In python (torch==2.0.0+cu118, torchvision==0.15.1+cu118 on win64), I do:

import torch
import torchvision

class wrapper(torch.nn.Module):
    def __init__(self, model):
        super(wrapper, self).__init__()
        self.model = model

    def forward(self, input):
        results = []
        output = self.model(input)
        return output["out"]

numClasses=29

net = torchvision.models.segmentation.deeplabv3_resnet50()
net.classifier[4] = torch.nn.Conv2d(256, numClasses, kernel_size=(1, 1), stride=(1, 1))
net.eval()
model = wrapper(net)

device = torch.device("cuda")
model = model.to(device)
with torch.no_grad():
    raw_t = torch.rand((1,3, 2048, 2448 ), device=device)

    traced_script_module = torch.jit.trace(model, raw_t)
    traced_script_module.save("D:\\Models\\model_2048_2448_cuda.pt")

and then in C++ (libtorch 2.0.0+cu118 in visual studio 2019 v142):

void testjit() {
	auto model = torch::jit::load("D:/Models/model_2048_2448_cuda.pt");
	model.to(torch::kCUDA);
	model.eval();
	if (true)
	{
		torch::NoGradGuard guard;
		torch::Tensor inp = torch::rand({ 1,3, 2048, 2448 }, torch::TensorOptions().device(torch::kCUDA).dtype(torch::kFloat32));
		std::vector<torch::jit::IValue> inputs;
		inputs.push_back(inp);

		auto full_image_start = std::chrono::high_resolution_clock::now();

		model.forward(inputs); //No problem, same shape as used for tracing in python
		std::cout << "2048, 2448 ran succesfully" << std::endl;
	}
	if (true)
	{
		torch::Tensor inp = torch::rand({ 1,3,1444,1444 }, torch::TensorOptions().device(torch::kCUDA).dtype(torch::kFloat32));
		std::vector<torch::jit::IValue> inputs;
		inputs.push_back(inp);
		model.forward(inputs);
		std::cout << "1444,1444 ran succesfully" << std::endl;
	}
	if(true)
	{
		torch::Tensor inp = torch::rand({ 1,3,1444,1443 }, torch::TensorOptions().device(torch::kCUDA).dtype(torch::kFloat32));
		std::vector<torch::jit::IValue> inputs;
		inputs.push_back(inp);
		model.forward(inputs); //Microsoft C++ exception: cudnn_frontend::cudnnException at memory location 0x00000052344FBEA0.
		std::cout << "1444,1443 ran succesfully" << std::endl;
	}

Probably yes, since you are tracing the model, which will record the used code path only without understanding conditions, etc.
You could check how variable input shapes are handled internally in the model and check if this logic needs conditions etc.
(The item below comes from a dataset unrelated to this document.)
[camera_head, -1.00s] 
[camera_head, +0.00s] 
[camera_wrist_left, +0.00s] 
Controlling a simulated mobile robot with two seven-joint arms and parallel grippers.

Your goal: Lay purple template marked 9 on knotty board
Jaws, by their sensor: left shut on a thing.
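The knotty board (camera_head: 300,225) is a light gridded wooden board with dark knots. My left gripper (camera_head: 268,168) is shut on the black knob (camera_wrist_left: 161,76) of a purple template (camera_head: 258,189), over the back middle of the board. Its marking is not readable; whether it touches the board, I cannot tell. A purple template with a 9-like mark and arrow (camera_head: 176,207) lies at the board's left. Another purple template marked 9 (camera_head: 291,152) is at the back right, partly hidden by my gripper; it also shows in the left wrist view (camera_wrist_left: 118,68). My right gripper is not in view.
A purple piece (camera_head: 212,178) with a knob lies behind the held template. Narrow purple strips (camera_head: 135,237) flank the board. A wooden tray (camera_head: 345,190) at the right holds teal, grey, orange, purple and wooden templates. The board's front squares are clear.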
If so, you could then try to torch.jit.script the model.

However, also note that TorchScript is in “maintenance” mode and could thus easily break.

I have seen that the model uses AdaptiveAvgPool2d at some point. That probably doen’t play nicely with tracing the model for a fixed input, as it needs to have conditions internally to handle variable input sizes?
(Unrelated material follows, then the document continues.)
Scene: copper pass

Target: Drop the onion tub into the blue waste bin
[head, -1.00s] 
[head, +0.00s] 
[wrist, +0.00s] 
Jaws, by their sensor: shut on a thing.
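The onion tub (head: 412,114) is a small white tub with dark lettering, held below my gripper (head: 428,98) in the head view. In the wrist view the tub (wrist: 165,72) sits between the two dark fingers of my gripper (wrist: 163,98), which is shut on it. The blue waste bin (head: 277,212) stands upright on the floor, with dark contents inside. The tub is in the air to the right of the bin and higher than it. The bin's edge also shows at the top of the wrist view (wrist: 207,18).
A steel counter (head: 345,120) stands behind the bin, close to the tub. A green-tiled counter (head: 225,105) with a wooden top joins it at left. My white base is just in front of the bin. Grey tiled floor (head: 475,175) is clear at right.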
I don’t believe adaptive pooling layers are causing the issue as seen in this small example:

pool = nn.AdaptiveAvgPool2d(2).cuda()
x = torch.randn(1, 3, 24, 24, device="cuda")

out = pool(x)
print(out.shape)
# torch.Size([1, 3, 2, 2])

traced = torch.jit.trace(pool, x)

out_traced = traced(x)
print(out_traced.shape)
# torch.Size([1, 3, 2, 2])

x = torch.randn(1, 3, 3, 3, device="cuda")
out_traced = traced(x)
print(out_traced.shape)
# torch.Size([1, 3, 2, 2])

so maybe other ops are failing in your model.
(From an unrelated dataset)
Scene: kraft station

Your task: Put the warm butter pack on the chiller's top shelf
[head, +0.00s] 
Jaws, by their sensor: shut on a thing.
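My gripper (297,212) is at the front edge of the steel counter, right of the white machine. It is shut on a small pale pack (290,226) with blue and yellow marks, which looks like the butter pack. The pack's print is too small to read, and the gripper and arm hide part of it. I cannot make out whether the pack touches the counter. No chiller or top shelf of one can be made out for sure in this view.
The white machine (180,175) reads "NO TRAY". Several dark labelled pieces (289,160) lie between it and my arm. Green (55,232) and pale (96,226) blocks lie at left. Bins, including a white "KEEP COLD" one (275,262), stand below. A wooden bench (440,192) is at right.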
Thank you for the insight, you are indeed right. I have gone through the torchvision source and it looks like the issue stems from the _SimpleSegmentationModel base class in models/segmentation/_utils. The forward function is defined as follows:

    def forward(self, x: Tensor) -> Dict[str, Tensor]:
        input_shape = x.shape[-2:]
        # contract: features is a dict of tensors
        features = self.backbone(x)

        result = OrderedDict()
        x = features["out"]
        x = self.classifier(x)
        x = F.interpolate(x, size=input_shape, mode="bilinear", align_corners=False)
        result["out"] = x

        if self.aux_classifier is not None:
            x = features["aux"]
            x = self.aux_classifier(x)
            x = F.interpolate(x, size=input_shape, mode="bilinear", align_corners=False)
            result["aux"] = x

        return result

where the interpolate depends on the input size. I tested it by leaving out this function and indeed running different shaped inputs now in C++ works (with an unexpected twist, see below). What I did in python is:

import torch
import torchvision

class wrappWithoutInterpolate(torch.nn.Module):
    def __init__(self, model):
        super(wrappWithoutInterpolate, self).__init__()
        self.model = model

    def forward(self, x):
        input_shape = x.shape[-2:]
        # leave out interpolation and only keep the output of the classifier, not the auxiliary classifier
        features = self.model.backbone(x)
        x = features["out"]
        x = self.model.classifier(x)
        return x

numClasses=29

net = torchvision.models.segmentation.deeplabv3_resnet50()
net.classifier[4] = torch.nn.Conv2d(256, numClasses, kernel_size=(1, 1), stride=(1, 1))
net.eval()
net = net.to(torch.device('cuda'))

with torch.no_grad():
      raw_t = torch.rand((1,3, 2048, 2448 ), device=torch.device('cuda'))
      traced_script_module = torch.jit.trace(wrapped, raw_t)
      traced_script_module.save("D:\\Models\\test_wrapped_resnet.pt")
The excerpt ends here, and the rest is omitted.